For JT, the Power Station was a much-needed rest from the demands of pop stardom. “I was getting to the point with Duran where I was going through stock basslines like I go through stock answers in interviews,” he told me. “I had to find another way of doing things. The hardest thing for me was playing in front of Bernard [Edwards, producer]. I left the studio in tears one night because I didn’t know if I could play to his expectations. It came at the point where I needed it. The Reflex was No 1 in the States and I could have got really arrogant.”
‘What do you mean could have?’ I thought. John had a first-class degree in self-importance. I still liked him, but sadly he’d turned into an ego monster driven by an odd mixture of arrogance, insecurity and who knows what else? Well, I could have given it a guess…
NEXT WEEK: 'We needed a holiday from Duran Duran’






Well, I guess Duran had their own little Maslow's Pyramid going on, and once they'd amassed enough fame and riches, an esoteric desire for critical acclaim was probably only natural. And I think they probably got what they wanted with both the Power Station and Arcadia, but, and especially for Arcadia, not the customary sales and attention they'd have almost certainly wanted.

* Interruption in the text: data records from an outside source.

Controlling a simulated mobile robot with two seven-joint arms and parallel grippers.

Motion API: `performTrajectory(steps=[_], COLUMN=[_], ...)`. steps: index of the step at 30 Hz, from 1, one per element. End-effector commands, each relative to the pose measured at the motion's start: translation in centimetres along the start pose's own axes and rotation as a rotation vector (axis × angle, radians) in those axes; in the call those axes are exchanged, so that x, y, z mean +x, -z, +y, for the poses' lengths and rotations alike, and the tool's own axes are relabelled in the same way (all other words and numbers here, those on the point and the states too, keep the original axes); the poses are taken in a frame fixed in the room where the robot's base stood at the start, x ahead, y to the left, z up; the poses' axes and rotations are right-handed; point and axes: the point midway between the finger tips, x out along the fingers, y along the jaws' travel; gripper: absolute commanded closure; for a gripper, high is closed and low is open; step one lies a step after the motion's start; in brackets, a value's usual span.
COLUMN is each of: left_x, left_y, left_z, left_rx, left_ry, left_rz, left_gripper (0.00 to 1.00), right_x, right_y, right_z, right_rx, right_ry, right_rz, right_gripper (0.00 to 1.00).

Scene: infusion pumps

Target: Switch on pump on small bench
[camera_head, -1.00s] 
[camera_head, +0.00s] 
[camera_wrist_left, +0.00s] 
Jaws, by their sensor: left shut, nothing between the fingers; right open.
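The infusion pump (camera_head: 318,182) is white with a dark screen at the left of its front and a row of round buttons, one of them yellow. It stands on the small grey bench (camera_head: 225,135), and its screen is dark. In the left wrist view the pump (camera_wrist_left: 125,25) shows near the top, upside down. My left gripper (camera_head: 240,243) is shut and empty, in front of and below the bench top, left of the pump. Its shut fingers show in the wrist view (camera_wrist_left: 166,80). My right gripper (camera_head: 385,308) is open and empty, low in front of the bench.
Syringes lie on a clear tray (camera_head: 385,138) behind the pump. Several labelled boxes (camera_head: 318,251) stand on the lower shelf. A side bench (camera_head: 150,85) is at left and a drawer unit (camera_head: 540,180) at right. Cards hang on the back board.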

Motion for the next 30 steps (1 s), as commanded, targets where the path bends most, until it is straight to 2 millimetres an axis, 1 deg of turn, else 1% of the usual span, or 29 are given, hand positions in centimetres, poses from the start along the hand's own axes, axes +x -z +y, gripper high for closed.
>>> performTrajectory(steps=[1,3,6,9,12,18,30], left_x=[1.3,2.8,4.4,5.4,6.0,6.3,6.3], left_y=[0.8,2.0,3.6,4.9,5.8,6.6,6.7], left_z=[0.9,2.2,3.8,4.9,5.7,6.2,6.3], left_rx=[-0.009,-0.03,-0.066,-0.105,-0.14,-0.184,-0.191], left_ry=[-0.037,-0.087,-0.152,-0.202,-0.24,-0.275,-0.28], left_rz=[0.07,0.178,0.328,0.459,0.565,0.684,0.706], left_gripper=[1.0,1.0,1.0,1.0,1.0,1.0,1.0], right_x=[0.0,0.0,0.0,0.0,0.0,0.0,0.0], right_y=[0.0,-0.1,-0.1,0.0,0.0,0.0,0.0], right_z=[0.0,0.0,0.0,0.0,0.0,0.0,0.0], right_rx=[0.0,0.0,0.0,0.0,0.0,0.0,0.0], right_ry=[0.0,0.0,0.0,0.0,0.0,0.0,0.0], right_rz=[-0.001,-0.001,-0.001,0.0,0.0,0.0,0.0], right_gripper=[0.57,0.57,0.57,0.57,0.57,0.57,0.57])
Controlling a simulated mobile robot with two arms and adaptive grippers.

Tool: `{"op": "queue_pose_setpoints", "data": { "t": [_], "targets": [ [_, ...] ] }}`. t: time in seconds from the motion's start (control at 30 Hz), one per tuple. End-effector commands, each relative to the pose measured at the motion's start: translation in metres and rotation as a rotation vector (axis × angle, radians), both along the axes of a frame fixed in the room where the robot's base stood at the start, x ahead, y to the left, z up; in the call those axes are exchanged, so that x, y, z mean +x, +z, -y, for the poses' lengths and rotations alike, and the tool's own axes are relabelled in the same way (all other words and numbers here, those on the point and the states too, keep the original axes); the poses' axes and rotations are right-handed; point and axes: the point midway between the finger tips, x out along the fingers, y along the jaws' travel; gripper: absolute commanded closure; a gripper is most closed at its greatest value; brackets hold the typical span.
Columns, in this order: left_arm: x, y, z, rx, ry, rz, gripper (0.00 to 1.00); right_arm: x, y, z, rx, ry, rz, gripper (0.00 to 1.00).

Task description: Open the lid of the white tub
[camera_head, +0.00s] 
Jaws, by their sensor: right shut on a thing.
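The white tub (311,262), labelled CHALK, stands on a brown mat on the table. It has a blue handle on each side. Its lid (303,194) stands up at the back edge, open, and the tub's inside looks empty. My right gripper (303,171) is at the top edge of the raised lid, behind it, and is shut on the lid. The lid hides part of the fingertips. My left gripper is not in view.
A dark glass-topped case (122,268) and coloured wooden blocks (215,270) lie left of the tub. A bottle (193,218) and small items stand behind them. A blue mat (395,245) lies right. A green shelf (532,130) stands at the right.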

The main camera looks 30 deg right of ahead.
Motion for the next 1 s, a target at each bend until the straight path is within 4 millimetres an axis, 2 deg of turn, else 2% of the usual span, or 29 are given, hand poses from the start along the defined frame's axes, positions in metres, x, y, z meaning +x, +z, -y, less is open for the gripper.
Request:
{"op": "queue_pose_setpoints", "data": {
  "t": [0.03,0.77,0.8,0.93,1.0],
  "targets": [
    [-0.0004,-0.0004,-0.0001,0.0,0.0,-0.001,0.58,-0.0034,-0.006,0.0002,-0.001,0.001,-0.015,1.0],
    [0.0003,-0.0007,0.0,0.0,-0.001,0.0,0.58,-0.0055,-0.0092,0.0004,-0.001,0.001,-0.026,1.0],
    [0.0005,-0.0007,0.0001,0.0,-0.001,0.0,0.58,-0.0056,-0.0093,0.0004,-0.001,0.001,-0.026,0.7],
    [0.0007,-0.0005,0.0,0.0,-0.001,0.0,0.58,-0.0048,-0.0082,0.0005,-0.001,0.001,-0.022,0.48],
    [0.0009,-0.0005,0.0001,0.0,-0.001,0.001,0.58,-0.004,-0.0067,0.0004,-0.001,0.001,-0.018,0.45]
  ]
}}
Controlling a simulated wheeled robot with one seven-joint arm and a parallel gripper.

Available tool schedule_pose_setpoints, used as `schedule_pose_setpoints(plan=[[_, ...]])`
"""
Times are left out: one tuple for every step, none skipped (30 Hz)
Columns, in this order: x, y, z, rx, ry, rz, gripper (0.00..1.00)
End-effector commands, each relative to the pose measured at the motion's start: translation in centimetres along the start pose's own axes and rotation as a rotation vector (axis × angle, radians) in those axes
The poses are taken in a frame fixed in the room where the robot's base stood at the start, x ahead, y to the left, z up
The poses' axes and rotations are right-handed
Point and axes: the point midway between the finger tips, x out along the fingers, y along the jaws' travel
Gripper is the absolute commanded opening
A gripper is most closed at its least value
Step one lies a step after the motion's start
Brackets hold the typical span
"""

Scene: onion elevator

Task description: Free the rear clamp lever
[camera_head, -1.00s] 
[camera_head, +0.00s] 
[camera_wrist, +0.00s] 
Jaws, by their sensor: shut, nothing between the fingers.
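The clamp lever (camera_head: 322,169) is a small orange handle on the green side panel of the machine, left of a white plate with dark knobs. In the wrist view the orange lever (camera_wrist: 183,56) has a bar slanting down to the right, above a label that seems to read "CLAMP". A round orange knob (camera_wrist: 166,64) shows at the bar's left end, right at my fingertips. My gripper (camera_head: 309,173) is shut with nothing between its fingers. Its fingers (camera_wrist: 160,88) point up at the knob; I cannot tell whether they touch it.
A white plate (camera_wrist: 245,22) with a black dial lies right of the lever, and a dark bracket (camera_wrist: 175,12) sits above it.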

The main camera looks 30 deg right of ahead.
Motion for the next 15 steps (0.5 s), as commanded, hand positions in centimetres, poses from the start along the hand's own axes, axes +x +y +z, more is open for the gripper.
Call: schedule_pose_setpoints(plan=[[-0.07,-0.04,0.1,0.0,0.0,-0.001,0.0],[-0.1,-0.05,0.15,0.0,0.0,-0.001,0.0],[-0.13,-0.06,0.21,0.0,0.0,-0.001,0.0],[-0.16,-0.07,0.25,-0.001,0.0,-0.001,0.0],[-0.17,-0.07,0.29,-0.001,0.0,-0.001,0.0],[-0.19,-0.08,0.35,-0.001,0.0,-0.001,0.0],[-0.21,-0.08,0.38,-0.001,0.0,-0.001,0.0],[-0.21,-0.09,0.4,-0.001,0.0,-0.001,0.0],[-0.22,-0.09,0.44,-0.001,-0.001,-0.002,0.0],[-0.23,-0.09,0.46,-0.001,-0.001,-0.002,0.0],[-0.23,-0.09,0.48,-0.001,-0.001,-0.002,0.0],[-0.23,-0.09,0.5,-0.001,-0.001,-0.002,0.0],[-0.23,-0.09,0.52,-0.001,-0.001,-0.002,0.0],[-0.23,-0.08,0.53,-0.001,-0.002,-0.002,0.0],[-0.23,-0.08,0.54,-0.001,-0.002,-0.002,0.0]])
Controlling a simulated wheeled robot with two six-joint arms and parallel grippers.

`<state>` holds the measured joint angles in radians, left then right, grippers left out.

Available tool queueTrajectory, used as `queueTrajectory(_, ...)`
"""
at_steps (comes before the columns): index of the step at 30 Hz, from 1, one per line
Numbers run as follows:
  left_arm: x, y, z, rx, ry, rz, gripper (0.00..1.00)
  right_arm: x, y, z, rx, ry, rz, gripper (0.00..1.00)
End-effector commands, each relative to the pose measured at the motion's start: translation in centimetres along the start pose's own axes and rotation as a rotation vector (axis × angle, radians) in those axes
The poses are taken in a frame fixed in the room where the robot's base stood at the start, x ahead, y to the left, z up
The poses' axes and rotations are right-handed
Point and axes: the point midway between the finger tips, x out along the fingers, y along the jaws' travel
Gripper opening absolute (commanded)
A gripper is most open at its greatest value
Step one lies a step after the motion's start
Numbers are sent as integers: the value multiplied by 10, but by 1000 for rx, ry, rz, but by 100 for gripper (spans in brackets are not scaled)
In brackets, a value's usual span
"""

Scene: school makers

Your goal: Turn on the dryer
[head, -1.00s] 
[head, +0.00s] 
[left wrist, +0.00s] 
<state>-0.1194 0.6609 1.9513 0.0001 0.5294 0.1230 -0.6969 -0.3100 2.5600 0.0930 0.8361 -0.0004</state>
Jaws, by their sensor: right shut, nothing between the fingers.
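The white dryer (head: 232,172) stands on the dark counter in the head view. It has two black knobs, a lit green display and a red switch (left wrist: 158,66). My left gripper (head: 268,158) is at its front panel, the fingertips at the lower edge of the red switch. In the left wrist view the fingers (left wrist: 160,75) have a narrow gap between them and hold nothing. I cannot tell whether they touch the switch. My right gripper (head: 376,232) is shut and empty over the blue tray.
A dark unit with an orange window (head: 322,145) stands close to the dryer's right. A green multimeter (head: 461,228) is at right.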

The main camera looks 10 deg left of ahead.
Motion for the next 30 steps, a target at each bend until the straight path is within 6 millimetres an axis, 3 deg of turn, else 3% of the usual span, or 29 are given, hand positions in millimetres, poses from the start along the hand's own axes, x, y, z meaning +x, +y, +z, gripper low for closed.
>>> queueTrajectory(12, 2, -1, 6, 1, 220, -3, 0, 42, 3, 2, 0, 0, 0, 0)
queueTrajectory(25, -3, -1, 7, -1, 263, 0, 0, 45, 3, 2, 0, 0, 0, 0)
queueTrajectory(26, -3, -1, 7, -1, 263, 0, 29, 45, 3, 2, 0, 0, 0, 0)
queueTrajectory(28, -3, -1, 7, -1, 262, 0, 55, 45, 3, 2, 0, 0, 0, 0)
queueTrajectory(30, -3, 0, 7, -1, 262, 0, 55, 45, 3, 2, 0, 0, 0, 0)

Did you interview Arcadia, too, Beverly? Hope so!
Do you ever think that the younger you was another person entirely from the one writing these entertaining and, ahem, educational missives from the past?
Great, as ever!
Remmbering how "right on" and politically correct Ben Elton was on TV back in the 80s, it's especially funny to find out he was just a regular leery bloke! Haha!